** START **
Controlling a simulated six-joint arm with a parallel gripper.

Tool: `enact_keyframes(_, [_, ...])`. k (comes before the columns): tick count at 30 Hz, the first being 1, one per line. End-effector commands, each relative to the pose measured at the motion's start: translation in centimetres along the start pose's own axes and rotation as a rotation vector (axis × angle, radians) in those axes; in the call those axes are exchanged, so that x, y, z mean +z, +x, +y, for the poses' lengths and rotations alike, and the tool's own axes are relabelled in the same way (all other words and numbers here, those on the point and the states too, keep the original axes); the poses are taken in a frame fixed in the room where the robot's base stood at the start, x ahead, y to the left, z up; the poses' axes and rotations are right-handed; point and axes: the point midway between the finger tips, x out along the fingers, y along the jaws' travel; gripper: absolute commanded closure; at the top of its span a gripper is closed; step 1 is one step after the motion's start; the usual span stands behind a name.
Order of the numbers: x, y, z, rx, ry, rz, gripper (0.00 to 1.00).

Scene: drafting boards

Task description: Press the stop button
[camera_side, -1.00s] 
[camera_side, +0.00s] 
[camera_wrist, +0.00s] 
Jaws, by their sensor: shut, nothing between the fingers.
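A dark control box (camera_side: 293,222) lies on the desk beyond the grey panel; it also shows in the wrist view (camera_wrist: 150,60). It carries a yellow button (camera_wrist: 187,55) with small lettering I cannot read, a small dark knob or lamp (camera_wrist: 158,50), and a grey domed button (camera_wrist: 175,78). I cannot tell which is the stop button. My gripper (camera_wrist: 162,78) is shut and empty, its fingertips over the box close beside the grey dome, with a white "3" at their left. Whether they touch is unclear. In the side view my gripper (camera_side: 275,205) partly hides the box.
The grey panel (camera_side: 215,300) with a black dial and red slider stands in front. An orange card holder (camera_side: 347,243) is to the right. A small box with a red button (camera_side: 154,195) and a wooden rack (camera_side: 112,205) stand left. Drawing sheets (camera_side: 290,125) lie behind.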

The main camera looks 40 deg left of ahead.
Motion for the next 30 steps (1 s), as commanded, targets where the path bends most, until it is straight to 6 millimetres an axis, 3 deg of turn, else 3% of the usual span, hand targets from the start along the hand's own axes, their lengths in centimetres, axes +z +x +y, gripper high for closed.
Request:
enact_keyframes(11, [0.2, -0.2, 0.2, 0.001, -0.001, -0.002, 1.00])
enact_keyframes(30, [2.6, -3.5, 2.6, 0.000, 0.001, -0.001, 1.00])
** END **
### Instruction
Nothing in the listing may be changed; retype it all exactly.

### Expected output
Controlling a simulated six-joint arm with a parallel gripper.

Tool: `enact_keyframes(_, [_, ...])`. k (comes before the columns): tick count at 30 Hz, the first being 1, one per line. End-effector commands, each relative to the pose measured at the motion's start: translation in centimetres along the start pose's own axes and rotation as a rotation vector (axis × angle, radians) in those axes; in the call those axes are exchanged, so that x, y, z mean +z, +x, +y, for the poses' lengths and rotations alike, and the tool's own axes are relabelled in the same way (all other words and numbers here, those on the point and the states too, keep the original axes); the poses are taken in a frame fixed in the room where the robot's base stood at the start, x ahead, y to the left, z up; the poses' axes and rotations are right-handed; point and axes: the point midway between the finger tips, x out along the fingers, y along the jaws' travel; gripper: absolute commanded closure; at the top of its span a gripper is closed; step 1 is one step after the motion's start; the usual span stands behind a name.
Order of the numbers: x, y, z, rx, ry, rz, gripper (0.00 to 1.00).

Scene: drafting boards

Task description: Press the stop button
[camera_side, -1.00s] 
[camera_side, +0.00s] 
[camera_wrist, +0.00s] 
Jaws, by their sensor: shut, nothing between the fingers.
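A dark control box (camera_side: 293,222) lies on the desk beyond the grey panel; it also shows in the wrist view (camera_wrist: 150,60). It carries a yellow button (camera_wrist: 187,55) with small lettering I cannot read, a small dark knob or lamp (camera_wrist: 158,50), and a grey domed button (camera_wrist: 175,78). I cannot tell which is the stop button. My gripper (camera_wrist: 162,78) is shut and empty, its fingertips over the box close beside the grey dome, with a white "3" at their left. Whether they touch is unclear. In the side view my gripper (camera_side: 275,205) partly hides the box.
The grey panel (camera_side: 215,300) with a black dial and red slider stands in front. An orange card holder (camera_side: 347,243) is to the right. A small box with a red button (camera_side: 154,195) and a wooden rack (camera_side: 112,205) stand left. Drawing sheets (camera_side: 290,125) lie behind.

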The main camera looks 40 deg left of ahead.
Motion for the next 30 steps (1 s), as commanded, targets where the path bends most, until it is straight to 6 millimetres an axis, 3 deg of turn, else 3% of the usual span, hand targets from the start along the hand's own axes, their lengths in centimetres, axes +z +x +y, gripper high for closed.
Request:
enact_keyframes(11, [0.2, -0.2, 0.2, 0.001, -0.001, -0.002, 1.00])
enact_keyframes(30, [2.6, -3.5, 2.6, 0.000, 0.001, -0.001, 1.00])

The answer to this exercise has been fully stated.